The new image is actually much better (my comment was referring to the previous version), and I like it. If the motion could be made a little bit more spirally, it would even be better but this is at the level of the unnecessary details :)

The last one is the one I had in mind.

Please see my answer to mobbs :)

Okay my dear scientist fellows : @mobbs, @lemouth!!
What @mobbs says was exactly the reason why I went for the Interstellar type black hole, though the general perception still remains of the last type.
So, maybe I should just try making it a bit more spirally whenever I get time as @lemouth has suggested, and leave the jets since I am also running short of space for proper jets in my drawing. That's because I had planned for a more compact looking black hole initially.

Thanks a lot for your valuable suggestions.
Let me know if there is anything else...

Jets are there, arising from the dynamics around the black hole.
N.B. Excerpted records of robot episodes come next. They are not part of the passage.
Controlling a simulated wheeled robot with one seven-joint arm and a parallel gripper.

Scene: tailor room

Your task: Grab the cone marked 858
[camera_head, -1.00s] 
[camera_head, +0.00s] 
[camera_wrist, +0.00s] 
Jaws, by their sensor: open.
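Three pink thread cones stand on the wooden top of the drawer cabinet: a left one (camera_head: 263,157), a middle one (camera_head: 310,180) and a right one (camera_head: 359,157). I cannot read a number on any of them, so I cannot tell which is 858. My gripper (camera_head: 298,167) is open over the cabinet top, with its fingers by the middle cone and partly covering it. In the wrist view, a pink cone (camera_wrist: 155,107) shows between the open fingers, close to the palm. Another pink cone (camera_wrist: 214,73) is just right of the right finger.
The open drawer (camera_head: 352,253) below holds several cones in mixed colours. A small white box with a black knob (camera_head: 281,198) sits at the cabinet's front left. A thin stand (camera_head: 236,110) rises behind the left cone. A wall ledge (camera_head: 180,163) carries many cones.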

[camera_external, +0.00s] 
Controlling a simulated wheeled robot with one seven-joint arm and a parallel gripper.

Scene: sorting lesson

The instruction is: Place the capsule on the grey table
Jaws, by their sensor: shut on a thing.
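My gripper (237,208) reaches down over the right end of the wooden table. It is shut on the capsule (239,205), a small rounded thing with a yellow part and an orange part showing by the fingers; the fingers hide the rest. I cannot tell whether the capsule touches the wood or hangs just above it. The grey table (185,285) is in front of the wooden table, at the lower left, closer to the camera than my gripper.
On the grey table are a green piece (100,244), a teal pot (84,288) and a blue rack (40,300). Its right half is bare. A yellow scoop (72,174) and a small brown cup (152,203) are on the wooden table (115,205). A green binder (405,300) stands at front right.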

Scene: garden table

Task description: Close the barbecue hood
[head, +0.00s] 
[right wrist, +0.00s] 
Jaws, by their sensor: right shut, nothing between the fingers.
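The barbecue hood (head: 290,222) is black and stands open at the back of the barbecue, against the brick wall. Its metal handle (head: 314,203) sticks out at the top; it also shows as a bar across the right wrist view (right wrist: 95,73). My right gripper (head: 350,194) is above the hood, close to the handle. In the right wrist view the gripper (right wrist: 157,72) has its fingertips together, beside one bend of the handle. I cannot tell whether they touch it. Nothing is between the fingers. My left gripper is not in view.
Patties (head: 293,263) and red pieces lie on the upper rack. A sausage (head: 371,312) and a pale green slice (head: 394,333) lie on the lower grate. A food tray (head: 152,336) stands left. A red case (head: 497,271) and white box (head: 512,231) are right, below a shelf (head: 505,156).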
We however don't know how they are exactly produced (we have instead different hypotheses). But this is not mandatory to have both on the same picture. The spiraling accretion is the most important effect.

That's good. So, maybe I'll make one more drawing with jets!
Since, we have had such a good and productive discussion, it must be put to use.
Will that be good?

I was not planning to write about black holes. What about trying to draw something on cosmic neutrinos and the Ptolemy project? I may write on this sooner or later :)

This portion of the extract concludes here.